#### WHAT NEEDS TO BE DONE:
Take all the material and copy it exactly.

....

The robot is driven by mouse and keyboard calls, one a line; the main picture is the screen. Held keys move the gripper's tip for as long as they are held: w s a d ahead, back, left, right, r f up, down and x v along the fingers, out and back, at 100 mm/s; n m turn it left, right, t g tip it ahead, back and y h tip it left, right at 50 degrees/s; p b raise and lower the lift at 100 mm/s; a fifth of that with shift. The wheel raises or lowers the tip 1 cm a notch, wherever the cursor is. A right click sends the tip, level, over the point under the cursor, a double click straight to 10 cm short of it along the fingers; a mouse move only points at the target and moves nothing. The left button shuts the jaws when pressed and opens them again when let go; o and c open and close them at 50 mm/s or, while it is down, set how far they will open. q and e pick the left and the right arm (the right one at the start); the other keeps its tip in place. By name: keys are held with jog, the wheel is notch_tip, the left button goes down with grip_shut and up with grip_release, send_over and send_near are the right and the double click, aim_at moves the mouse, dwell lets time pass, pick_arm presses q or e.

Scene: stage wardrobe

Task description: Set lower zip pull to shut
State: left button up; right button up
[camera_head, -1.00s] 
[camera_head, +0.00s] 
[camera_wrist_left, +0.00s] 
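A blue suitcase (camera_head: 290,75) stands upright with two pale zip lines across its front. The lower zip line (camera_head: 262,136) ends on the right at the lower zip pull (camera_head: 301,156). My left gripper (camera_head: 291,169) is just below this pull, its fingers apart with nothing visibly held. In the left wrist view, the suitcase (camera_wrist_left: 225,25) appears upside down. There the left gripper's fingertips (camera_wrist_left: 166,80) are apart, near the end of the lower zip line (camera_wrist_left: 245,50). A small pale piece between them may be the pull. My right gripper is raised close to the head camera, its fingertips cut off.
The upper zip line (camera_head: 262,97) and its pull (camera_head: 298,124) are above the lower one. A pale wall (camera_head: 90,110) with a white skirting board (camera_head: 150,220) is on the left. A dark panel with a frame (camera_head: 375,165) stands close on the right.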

....

#### FULL OUTPUT:
The robot is driven by mouse and keyboard calls, one a line; the main picture is the screen. Held keys move the gripper's tip for as long as they are held: w s a d ahead, back, left, right, r f up, down and x v along the fingers, out and back, at 100 mm/s; n m turn it left, right, t g tip it ahead, back and y h tip it left, right at 50 degrees/s; p b raise and lower the lift at 100 mm/s; a fifth of that with shift. The wheel raises or lowers the tip 1 cm a notch, wherever the cursor is. A right click sends the tip, level, over the point under the cursor, a double click straight to 10 cm short of it along the fingers; a mouse move only points at the target and moves nothing. The left button shuts the jaws when pressed and opens them again when let go; o and c open and close them at 50 mm/s or, while it is down, set how far they will open. q and e pick the left and the right arm (the right one at the start); the other keeps its tip in place. By name: keys are held with jog, the wheel is notch_tip, the left button goes down with grip_shut and up with grip_release, send_over and send_near are the right and the double click, aim_at moves the mouse, dwell lets time pass, pick_arm presses q or e.

Scene: stage wardrobe

Task description: Set lower zip pull to shut
State: left button up; right button up
[camera_head, -1.00s] 
[camera_head, +0.00s] 
[camera_wrist_left, +0.00s] 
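A blue suitcase (camera_head: 290,75) stands upright with two pale zip lines across its front. The lower zip line (camera_head: 262,136) ends on the right at the lower zip pull (camera_head: 301,156). My left gripper (camera_head: 291,169) is just below this pull, its fingers apart with nothing visibly held. In the left wrist view, the suitcase (camera_wrist_left: 225,25) appears upside down. There the left gripper's fingertips (camera_wrist_left: 166,80) are apart, near the end of the lower zip line (camera_wrist_left: 245,50). A small pale piece between them may be the pull. My right gripper is raised close to the head camera, its fingertips cut off.
The upper zip line (camera_head: 262,97) and its pull (camera_head: 298,124) are above the lower one. A pale wall (camera_head: 90,110) with a white skirting board (camera_head: 150,220) is on the left. A dark panel with a frame (camera_head: 375,165) stands close on the right.

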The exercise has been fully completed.